Nancy Bishop Langert
Nancy Bishop Langert in Edinburgh, Scotland, in 1990, shortly before she died.

“That’s Nancy,” she says of her kid sister, Nancy Bishop Langert, who was murdered, along with Langert’s husband, Richard, and their unborn child, on April 7, 1990, in the basement of their Winnetka, Ill., townhouse after a 16-year-old junior at New Trier High School, a teenager with a thing for trouble and guns — specifically, a stolen .357 Magnum — broke in on the eve of Palm Sunday.

The teen, dressed all in black, wearing gloves, toting handcuffs and the loaded revolver, used a glass cutter to make his way quietly in through a back sliding door. He’d picked the townhouse, he would later let on, only because it had an unlocked back gate, and that would make for unhindered escape. He waited in the shadows for the couple’s return, then ordered them down the stairs, where he shot Richard in the back of the head and pregnant Nancy in the side and the belly, and left all three to die.
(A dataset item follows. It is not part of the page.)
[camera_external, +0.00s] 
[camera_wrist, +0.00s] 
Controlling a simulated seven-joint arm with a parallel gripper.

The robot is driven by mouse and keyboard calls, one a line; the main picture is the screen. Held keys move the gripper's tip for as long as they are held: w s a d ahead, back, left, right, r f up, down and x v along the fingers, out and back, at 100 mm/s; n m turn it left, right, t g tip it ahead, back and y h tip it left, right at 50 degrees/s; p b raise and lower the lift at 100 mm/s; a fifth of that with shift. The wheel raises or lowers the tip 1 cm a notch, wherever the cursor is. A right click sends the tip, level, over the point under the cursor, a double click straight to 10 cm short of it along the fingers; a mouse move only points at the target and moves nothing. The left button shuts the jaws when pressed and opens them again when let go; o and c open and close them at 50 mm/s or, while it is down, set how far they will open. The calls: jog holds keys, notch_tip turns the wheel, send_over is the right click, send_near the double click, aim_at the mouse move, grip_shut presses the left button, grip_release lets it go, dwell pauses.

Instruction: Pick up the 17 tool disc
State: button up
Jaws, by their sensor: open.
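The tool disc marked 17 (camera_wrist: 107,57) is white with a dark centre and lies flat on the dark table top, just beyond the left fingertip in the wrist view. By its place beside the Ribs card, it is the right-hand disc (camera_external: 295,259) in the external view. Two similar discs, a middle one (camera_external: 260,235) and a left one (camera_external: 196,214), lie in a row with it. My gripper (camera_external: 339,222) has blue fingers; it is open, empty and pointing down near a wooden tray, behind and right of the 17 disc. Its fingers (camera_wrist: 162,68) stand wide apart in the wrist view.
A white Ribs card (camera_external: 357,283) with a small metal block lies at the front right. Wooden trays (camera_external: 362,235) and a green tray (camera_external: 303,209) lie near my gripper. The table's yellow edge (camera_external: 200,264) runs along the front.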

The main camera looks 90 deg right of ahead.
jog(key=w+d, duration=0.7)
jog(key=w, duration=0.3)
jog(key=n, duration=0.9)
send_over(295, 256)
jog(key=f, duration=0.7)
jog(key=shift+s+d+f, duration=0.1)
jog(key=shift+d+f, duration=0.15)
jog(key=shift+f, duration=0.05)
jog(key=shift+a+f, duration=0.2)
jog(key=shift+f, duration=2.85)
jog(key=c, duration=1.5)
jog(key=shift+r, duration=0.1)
In her own blood, Nancy would draw a heart and a “U” on the cold cement floor, next to her husband’s slumped-over body, as she lay dying.

From the moment that blood-scrawled final message was discovered, Bishop believed it was her sister’s undying plea: Live a life of love.

Nancy and Richard Langert

And it is Nancy, who was 25 when she died, to whom Bishop, five years her elder and now 56, has dedicated her life’s work. That dedication plays out in Bishop’s day-to-day dealings with defendants and, far beyond any courtroom, as one of the clearest and most compelling voices in the national conversation calling for juvenile justice reform, abolition of the death penalty and a rare strand of forgiveness and mercy that demands not merely words but action — in her case, face-to-face encounters with her sister’s killer.

Now she’s published her story — a plotline of reconciliation, remorse and redemption that led her through years of refusing to even say aloud her sister’s killer’s name, to visiting him in prison every couple months — in a book titled Change of Heart: Justice, Mercy and Making Peace with My Sister’s Killer (Westminster John Knox Press, 2015), and it’s a story that is riveting readers.